Although one of the larger URC congregations in Scotland, with approximately 110 members, we are, when compared with our ecumenical neighbours, one of the smaller churches in Rutherglen. As a congregation we seek to be a friendly, welcoming and inclusive church. Over the years we have shown ourselves to be a church which is willing to change it's buildings, its structures and its attitudes to wider society as it seeks to proclaim a Christian message that is relevant and meaningful in today's society.
Within Rutherglen URC the importance of the Church Meeting has remained constant over the decades and it is in that meeting that all major decisions and appointments are made. In 2011 it was agreed by the Church Meeting to try a new structure and so now each year the Church Meeting appoints 'The Hub' a group of about 12 people who oversee the running of the church. In addition there are four further groups - the Deacons (with responsibility for pastoral care, worship and Christian nuture), the Fellowship Group, Finance Group and the Administration Group. These groups oversee the many tasks which are undertaken, on the church's behalf, by a number of individuals.
As a congregation we have strong links with Rutherglen High School (an additional support needs school) and we actively support the Cambuslang and Rutherglen Reachout Trust, Starter Packs Glasgow and FARE (Family Action in Rogerfield and Easterhouse) as well as supporting other groups and charities on an occasional basis. We are also members of CAPiR (Churches Action Partnership in Rutherglen) - the ecumenical church body in Rutherglen.
We are a 'Fairtrade Church' and show our support for the fair trade movement in a number of ways - one of which was the provision of a free meeting place for the Camglen Fair Trade Steering Group who in 2011 celebrated the declarations of both Rutherglen and Cambuslang as the Worlds equal 1000th fair trade towns. We also supply fairly traded coffee, tea and sugar for the use of those who meet in our halls.
Some News (13th November 2016)
The General Assembly of The United Reformed Church decided when it met in Southport in July 2016 that it could not speak for the whole of The United Reformed Church regarding the issue of same sex marriages taking place in United Reformed Church buildings. The final decision, after a lot of discussion, was that each United Reformed Church would be able to decide at a Church Meeting if the members there wished their buildings to be used for same sex marriages.
Here in Rutherglen United Reformed Church we had several meetings to talk about this issue and looked at many of the factors involved and eventually 58 members took part in a vote. Forty-five members voted in favour, twelve voted against and one member registered an abstention.

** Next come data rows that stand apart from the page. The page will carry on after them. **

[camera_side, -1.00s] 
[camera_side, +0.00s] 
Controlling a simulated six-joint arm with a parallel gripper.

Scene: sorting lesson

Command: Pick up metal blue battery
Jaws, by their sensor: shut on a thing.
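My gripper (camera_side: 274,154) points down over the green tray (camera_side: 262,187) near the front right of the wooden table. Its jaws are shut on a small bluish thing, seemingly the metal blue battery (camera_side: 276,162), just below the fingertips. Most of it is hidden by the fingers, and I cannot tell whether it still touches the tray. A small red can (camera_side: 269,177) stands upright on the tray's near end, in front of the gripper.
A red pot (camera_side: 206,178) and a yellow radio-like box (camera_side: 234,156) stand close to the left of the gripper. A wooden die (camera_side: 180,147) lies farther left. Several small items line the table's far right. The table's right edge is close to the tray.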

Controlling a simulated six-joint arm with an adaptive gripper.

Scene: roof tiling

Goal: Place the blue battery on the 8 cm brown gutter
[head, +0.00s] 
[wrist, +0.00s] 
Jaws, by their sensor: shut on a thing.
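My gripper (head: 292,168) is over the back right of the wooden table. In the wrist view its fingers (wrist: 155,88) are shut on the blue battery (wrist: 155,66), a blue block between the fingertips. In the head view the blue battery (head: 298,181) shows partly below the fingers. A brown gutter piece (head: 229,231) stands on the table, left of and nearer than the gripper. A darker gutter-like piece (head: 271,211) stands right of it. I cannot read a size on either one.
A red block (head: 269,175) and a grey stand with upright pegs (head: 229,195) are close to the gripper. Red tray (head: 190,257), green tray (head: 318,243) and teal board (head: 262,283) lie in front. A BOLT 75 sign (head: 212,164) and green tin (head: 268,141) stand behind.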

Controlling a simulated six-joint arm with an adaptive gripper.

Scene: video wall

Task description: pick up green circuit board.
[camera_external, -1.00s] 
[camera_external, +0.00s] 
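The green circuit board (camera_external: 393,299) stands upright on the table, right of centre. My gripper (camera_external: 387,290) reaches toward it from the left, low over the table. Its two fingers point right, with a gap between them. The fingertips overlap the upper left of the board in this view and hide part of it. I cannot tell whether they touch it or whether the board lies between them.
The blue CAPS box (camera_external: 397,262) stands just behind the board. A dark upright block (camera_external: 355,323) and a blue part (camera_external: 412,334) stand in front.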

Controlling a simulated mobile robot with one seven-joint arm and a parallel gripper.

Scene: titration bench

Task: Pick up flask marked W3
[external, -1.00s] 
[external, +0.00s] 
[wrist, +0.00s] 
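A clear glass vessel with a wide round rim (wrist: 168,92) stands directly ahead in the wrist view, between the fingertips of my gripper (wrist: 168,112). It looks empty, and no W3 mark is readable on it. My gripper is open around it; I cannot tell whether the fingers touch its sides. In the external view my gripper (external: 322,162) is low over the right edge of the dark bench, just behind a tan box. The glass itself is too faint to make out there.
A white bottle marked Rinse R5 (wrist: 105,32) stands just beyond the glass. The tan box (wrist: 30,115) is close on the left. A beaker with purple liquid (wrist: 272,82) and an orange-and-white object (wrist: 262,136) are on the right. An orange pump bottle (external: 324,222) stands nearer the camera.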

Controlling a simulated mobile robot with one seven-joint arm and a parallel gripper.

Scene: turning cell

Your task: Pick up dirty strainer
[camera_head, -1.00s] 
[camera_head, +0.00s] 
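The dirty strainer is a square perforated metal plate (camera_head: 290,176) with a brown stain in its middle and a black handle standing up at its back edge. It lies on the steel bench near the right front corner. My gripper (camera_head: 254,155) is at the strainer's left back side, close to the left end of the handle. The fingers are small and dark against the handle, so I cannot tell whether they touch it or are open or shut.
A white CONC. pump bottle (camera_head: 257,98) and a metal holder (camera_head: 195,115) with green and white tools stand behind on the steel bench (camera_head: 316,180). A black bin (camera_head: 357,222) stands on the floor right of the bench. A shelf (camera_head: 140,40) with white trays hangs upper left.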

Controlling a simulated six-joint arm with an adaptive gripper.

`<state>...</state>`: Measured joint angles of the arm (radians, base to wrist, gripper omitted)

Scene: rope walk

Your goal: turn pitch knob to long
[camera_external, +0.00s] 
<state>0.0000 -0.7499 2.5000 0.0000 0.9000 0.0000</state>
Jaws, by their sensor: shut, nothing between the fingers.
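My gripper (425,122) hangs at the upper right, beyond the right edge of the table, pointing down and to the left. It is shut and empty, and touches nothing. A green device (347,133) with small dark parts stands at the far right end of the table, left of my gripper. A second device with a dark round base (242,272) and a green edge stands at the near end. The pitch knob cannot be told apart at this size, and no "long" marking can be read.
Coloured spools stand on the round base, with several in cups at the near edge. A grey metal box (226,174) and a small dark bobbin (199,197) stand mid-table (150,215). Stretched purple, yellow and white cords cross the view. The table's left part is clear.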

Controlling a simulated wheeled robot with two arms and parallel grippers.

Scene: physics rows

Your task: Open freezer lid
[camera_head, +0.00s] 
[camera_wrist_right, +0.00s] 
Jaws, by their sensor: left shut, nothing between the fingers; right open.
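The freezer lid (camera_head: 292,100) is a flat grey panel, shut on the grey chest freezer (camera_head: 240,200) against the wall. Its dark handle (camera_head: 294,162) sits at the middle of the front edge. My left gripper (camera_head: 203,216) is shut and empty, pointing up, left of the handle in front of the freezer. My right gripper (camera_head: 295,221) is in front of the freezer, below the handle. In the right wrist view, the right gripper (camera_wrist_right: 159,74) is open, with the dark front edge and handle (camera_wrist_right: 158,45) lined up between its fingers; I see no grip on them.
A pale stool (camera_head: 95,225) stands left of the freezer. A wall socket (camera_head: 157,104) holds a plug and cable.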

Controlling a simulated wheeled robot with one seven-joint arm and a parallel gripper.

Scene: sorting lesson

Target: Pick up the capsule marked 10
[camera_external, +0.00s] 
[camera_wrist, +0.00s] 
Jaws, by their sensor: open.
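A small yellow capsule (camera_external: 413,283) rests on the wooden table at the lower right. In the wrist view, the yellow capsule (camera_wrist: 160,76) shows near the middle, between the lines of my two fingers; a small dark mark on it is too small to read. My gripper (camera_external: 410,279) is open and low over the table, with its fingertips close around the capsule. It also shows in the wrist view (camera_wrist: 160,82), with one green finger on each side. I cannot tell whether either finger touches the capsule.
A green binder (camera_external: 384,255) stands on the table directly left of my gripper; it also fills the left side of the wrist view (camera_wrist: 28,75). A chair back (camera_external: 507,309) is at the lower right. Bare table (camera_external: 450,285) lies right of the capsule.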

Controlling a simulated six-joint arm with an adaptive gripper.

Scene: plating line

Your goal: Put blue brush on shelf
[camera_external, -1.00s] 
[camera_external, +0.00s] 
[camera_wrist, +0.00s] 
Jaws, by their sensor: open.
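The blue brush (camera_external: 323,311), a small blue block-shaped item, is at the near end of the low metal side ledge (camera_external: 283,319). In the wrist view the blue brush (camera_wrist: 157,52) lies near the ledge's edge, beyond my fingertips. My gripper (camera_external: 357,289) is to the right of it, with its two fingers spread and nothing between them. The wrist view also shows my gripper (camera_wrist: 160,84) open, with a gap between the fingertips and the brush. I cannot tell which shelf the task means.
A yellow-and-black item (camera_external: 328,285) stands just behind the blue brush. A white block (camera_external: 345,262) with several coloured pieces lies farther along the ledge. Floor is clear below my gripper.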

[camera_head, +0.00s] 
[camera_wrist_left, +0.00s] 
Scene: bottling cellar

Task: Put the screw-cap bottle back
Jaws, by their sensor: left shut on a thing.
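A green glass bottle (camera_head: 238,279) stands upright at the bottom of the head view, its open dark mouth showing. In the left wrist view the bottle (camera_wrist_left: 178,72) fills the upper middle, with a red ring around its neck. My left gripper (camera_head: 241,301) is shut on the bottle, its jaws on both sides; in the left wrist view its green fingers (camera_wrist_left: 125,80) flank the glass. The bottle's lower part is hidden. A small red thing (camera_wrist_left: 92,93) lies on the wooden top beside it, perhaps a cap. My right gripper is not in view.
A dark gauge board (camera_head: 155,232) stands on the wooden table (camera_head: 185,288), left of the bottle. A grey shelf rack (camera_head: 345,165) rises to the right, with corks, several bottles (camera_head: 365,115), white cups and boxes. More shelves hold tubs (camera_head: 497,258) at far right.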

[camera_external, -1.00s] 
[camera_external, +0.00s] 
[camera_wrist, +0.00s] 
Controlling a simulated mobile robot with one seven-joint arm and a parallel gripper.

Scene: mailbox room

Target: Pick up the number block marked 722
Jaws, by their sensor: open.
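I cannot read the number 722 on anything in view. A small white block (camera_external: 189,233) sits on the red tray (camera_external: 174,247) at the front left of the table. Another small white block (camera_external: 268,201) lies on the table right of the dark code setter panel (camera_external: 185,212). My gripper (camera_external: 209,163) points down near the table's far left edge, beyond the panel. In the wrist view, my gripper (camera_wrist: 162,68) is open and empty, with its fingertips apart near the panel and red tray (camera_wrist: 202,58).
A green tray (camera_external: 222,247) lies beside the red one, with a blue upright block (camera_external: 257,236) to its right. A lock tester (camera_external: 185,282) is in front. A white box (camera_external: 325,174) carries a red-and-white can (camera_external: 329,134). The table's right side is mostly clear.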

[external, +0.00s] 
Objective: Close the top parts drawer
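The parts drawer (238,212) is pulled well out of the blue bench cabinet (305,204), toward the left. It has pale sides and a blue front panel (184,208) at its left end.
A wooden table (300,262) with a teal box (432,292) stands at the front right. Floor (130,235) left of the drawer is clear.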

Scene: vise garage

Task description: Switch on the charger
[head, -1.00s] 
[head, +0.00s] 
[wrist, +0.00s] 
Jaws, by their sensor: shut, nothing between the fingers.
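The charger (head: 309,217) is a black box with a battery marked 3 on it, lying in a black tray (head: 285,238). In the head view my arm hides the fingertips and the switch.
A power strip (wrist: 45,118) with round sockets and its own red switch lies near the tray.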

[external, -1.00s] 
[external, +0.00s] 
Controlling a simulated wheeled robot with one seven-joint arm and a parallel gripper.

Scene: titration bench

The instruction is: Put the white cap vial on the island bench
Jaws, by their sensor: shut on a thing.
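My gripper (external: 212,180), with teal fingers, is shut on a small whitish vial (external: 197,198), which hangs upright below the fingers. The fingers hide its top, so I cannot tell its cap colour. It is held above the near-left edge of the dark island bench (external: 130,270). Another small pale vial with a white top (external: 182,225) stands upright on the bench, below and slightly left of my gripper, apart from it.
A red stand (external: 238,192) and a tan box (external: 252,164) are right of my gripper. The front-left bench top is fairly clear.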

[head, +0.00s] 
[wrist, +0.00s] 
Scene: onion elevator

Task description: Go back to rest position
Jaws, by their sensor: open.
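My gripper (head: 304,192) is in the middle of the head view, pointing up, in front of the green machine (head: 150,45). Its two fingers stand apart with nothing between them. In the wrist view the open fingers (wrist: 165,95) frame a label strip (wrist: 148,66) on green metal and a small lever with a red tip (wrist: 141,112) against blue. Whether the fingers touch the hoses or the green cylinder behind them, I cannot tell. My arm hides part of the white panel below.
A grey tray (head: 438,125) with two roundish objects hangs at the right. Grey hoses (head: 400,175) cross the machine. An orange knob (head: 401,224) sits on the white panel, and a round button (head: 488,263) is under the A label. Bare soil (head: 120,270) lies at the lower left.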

Rutherglen United Reformed Church has therefore decided that its building can be used for same-sex marriage services
More information about the Church and what we do can be found in the Local Mission and Ministry Review (LMMR) section.
We have a constitution and various polices. For details see this page
_The first service of Rutherglen Congregational Church was held on the 19th of May 1901 in the Harriet Street Hall. Many of those who formed that congregation had been members of the Evangelical Union Church in the town but had left en-masse – their reasons for doing so have not been unearthed as yet! After worshipping there for two years the congregation then moved into a purpose built church on East Main Street and remained there until 1935 when they moved into their current building on Johnstone Drive. On 1st April 2000 as a result of a union between the ‘Congregational Union of Scotland’ and the ‘United Reformed Church’ the church became known as Rutherglen United Reformed Church. During 2001 the church embarked on a major redevelopment of the building and the centenary of the church was celebrated in the refurbished sanctuary. In the next two years the halls were extended and redesigned to ensure that the building was accessible to all and provided community groups with attractive yet affordable facilities in which to meet.
The sanctuary in Johnstone Drive has been redeveloped over the years. The Organ console which was in front of the pulpit was moved – firstly to the ‘Choir Loft’ and then having been damaged, following burst pipes, was replaced by a digital console which was situated on the left side of the chancel. In 2001 when the Sanctuary was redecorated as part of a wider redevelopment of the whole building the pews were replaced with chairs and the chancel was widened in order to create a more flexible worship space. In 2011 the church installed a stained glass window in place of the central section of organ pipes.